Acting President Vladimir Putin's decision not to use any traditional methods -- television commercials, free air-time, debates with other candidates -- in the campaign for next week's presidential election has rankled other candidates and evoked criticism in his own ranks. RFE/RL Moscow correspondent Sophie Lambroschini reports.

Moscow, 17 March 2000 (RFE/RL) -- Opinion polls regularly give Putin the backing of more than 50 percent of the Russian electorate. Every one of his public meetings has been heavily covered by all Russian television channels, state-owned and private. So why should he risk overkill through traditional campaigning?

This reasoning, according to political analyst Andrei Ryabov, is probably behind Putin's decision at the campaign's outset not to use the free television air-time given to candidates either for advertisements or debates, and not to buy time for video clips. Ryabov says Putin's campaign staff must have decided it was better not to risk "oversalting" the product.

Putin and his staff, however, gave a different reason for the decision not to campaign. With open condescension, Putin put political commercials in the same category as ordinary ads. He said that commercials in general are only good for comparing what is better or worse. He also stressed that he would rather be judged on his actions, not his commercials.

Analyst Andrei Piontkovsky says such rhetoric is actually an integral part of Putin's campaign:

"Putin's team obviously thinks it's necessary to go on exploiting his image as the father of the nation, the savior of the motherland who doesn't want to lower himself to such things as video clips and debates."

The head of Putin's campaign staff, Dmitry Medvedev, has a very different view of the matter.

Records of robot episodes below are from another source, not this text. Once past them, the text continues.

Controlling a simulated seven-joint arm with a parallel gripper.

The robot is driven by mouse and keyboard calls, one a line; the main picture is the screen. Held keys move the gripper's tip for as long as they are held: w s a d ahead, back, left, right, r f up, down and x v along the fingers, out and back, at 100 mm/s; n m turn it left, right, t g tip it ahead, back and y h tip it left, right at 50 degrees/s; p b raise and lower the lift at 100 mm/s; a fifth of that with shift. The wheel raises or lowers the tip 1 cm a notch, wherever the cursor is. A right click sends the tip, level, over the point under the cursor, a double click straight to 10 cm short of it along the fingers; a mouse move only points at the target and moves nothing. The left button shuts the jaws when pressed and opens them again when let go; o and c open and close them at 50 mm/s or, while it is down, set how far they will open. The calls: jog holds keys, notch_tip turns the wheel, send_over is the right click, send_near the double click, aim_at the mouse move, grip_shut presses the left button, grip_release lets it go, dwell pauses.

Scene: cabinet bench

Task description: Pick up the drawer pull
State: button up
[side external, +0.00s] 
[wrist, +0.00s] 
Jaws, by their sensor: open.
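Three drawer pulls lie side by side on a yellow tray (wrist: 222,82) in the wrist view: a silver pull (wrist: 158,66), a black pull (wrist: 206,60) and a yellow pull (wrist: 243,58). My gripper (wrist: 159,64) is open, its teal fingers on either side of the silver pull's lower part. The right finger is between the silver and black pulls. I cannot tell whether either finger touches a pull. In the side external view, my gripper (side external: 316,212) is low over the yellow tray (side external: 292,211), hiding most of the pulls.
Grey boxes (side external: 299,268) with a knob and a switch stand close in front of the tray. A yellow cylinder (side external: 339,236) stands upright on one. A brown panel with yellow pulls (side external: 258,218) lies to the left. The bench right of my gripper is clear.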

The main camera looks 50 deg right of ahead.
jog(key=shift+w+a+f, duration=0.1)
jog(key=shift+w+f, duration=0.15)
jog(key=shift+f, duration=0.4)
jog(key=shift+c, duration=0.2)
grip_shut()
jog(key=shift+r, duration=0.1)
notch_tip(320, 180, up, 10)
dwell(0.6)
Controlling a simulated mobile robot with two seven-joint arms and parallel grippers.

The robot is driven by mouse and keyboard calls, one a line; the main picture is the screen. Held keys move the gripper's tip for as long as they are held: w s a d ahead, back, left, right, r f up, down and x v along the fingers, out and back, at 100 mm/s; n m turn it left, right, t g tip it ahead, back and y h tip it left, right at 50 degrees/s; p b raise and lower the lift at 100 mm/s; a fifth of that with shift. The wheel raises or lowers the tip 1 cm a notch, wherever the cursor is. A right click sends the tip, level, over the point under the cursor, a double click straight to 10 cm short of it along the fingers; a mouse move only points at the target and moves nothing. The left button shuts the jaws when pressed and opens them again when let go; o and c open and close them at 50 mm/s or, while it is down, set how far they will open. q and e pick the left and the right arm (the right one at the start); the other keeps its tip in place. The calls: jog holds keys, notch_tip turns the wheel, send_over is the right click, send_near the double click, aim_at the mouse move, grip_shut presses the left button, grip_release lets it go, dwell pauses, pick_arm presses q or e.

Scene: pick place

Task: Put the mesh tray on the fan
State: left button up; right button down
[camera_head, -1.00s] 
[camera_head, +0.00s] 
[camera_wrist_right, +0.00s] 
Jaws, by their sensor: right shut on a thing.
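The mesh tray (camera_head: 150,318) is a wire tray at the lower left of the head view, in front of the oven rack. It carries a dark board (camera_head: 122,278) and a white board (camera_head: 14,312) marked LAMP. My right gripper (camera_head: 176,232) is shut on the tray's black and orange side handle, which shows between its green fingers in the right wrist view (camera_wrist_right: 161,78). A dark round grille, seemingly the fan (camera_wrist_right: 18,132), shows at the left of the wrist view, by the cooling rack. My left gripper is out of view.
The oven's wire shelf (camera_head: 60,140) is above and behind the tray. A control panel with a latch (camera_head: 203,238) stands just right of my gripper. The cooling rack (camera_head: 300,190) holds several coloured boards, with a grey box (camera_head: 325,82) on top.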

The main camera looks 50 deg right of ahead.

Medvedev suggests that it would be unfair for Putin to exploit further his natural advantage as acting president and prime minister:

"All [Putin's] actions as [prime minister and acting president] should be seen as part of his electoral campaign. There's no way to avoid that -- it's the reality for a person in high office. That's why, probably, he doesn't need any special method -- such as debates -- for getting his opinion across to voters. His position is clear as it is." As a result, Putin's campaign staff has largely restricted itself to rebuttals of critical press coverage. After the daily "Sevodnya" wrote an investigative article about Putin's campaign two weeks ago, his staff sent an angry letter to the paper, accusing critical journalists of being "enemies of civil peace in Russia."

But some of Putin's supporters themselves do not agree with this above-the-battle strategy. Gennady Raykov, a pro-Putin State Duma (lower house) deputy, told "Sevodnya" in an interview this week that Putin's campaign staff is suffering from what he called dangerous "euphoria" about their candidate's chances of an easy victory. Raykov said that the staff has made several mistakes in the campaign -- one of the biggest being its failure to provide printed material to hand out on visits to the outlying regions.

Raykov said most voters in his district can't afford to buy a newspaper -- and therefore haven't read the open letter from Putin that was published in most newspapers weeks ago. He also said that many Russians don't understand why Putin refuses to participate in debates with other candidates.

Some analysts agree with the view that Putin supporters are unhappy about his absence from public debates. They say that participating in debates would have forced Putin to provide details of his vaguely defined program, which has been designed to appeal to a broad spectrum. He has so far carefully avoided doing that so as not to alienate any voters.

Analyst Ryabov says that Putin would probably not have performed well in debates. He says that Putin's television style is largely oriented toward speeches and announcements. Even on his trips to the regions, according to the analyst, Putin avoids mingling directly with a crowd. This may reflect his personality, Ryabov adds, but it also shows his lack of political experience.